SpaceX launched on the Nasdaq on June 12, 2026, under ticker SPCX, pricing shares at $135 each and raising $75 billion in the biggest initial public offering the world has ever witnessed. The opening price of $150 per share quickly climbed to a closing price of $161, representing a 19 percent one-day surge that briefly pushed the company's market capitalisation past the $2 trillion mark, making Elon Musk the world's first trillionaire. Investor demand was extraordinary, with over $100 billion in retail orders and $250 billion in total demand — an oversubscription rate nearly four times the offering size.
What Happened
The SpaceX IPO was weeks in the making. On June 3, 2026, the company announced plans to raise $75 billion at a fixed price of $135 per share, targeting a valuation exceeding $1.75 trillion, which would rank it among the ten most valuable listed companies on Earth. The road to the IPO was not smooth. Senator Elizabeth Warren of Massachusetts sent a 12-page letter to the SEC requesting a delay on grounds of valuation opacity, governance concerns and insufficient investor protections. The SEC did not delay the offering.
Market data from the first trading session confirmed both the demand frenzy and the valuation debate. SpaceX opened at $150, 11 percent above the IPO price, and closed at $161 — a 19 percent first-day gain that ranked among the strongest for a mega-cap debut. The company's market capitalisation briefly crossed $2 trillion intraday, a threshold that placed SpaceX ahead of every listed company in the world except Apple, Microsoft and Nvidia at their peak valuations.
Why It Matters
The SpaceX IPO is significant beyond its headline size. It triggered what analysts described as a capital rotation away from established technology companies, with hedge funds selling positions in the Magnificent Seven to free up cash for the historic offering. This shift reflected the extraordinary opportunity cost assigned to missing the SpaceX debut, even at a valuation that many professionals considered stretched. The debut also reinforced the growing convergence between institutional crypto finance and traditional capital markets, as several blockchain-focused investors participated through pre-IPO secondary transactions.
At $135 per share, SpaceX traded at approximately 100 times sales — a multiple far above the 20 to 30 times revenue typically seen in the aerospace and defence sector. Proponents argued that SpaceX is not merely a rocket company but a platform spanning satellite internet, deep space exploration and eventually point-to-point Earth transport, sectors where comparable multiples are higher. Critics, however, pointed to the governance structure and the concentration of voting power in Musk as a structural risk that the valuation premium did not adequately reflect.
What's Next
Short seller Jim Chanos articulated the bearish case on June 10, stating that the company was "not worth $1.75 trillion based on any reasonable assumptions over the next five years." Morningstar published a valuation of $780 billion, placing fair value roughly 48 percent below the IPO price. Despite the scepticism, some short sellers adopted a wait-and-watch posture, unwilling to bet against a stock with momentum driven by retail enthusiasm and the cult-like following Musk commands.

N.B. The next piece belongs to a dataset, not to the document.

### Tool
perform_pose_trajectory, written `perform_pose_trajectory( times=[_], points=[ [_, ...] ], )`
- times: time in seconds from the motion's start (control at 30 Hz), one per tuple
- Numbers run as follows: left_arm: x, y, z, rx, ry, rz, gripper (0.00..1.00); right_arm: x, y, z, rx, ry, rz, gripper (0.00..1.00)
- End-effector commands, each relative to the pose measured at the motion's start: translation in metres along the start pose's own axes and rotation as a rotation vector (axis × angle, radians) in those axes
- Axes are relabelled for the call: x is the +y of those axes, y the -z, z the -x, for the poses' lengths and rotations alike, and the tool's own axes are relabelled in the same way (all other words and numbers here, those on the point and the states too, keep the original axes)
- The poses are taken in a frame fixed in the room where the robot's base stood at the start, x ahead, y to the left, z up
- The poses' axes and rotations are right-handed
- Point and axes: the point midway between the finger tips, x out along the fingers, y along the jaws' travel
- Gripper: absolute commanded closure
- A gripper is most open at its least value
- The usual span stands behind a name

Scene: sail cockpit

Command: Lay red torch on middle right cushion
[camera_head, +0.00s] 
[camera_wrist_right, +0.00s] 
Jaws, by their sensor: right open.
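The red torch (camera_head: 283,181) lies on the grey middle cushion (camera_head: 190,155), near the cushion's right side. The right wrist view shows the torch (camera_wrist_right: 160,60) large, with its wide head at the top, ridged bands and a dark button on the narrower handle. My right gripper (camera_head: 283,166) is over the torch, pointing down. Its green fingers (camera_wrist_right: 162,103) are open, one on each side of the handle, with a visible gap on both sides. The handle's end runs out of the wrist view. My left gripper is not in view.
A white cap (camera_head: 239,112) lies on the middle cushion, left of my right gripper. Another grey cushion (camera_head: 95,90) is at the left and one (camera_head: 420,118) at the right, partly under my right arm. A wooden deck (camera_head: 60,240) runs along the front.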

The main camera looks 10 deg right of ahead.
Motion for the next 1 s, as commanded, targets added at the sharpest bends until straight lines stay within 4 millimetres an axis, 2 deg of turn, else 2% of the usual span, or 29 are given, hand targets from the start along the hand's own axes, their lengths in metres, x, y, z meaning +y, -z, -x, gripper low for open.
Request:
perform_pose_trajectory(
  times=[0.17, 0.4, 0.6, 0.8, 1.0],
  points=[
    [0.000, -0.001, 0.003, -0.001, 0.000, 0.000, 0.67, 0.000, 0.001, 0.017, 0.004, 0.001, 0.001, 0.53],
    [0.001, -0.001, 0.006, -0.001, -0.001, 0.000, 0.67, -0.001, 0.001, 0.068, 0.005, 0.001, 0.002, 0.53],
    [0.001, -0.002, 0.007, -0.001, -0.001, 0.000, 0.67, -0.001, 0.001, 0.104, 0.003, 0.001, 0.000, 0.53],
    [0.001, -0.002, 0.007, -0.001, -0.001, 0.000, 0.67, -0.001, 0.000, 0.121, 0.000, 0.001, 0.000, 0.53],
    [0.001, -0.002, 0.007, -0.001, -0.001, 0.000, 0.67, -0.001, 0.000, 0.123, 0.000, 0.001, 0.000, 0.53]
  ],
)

The immediate question for markets is whether the post-IPO rally is sustainable. Historical mega-IPO data and academic studies on lock-up expirations suggest that extraordinary first-day pops at large offerings tend to face selling pressure when lock-ups expire and early investors can exit. For SpaceX specifically, the next catalyst will be the company's first earnings report and any guidance on the Starlink revenue trajectory, Starship commercialisation timeline and the anticipated NASA Artemis mission cadence. If these numbers meet or exceed the elevated expectations embedded in a $1.75 trillion price tag, the valuation debate may resolve itself in Musk's favour. If not, Chanos and his peers could prove to be early and correct in their scepticism.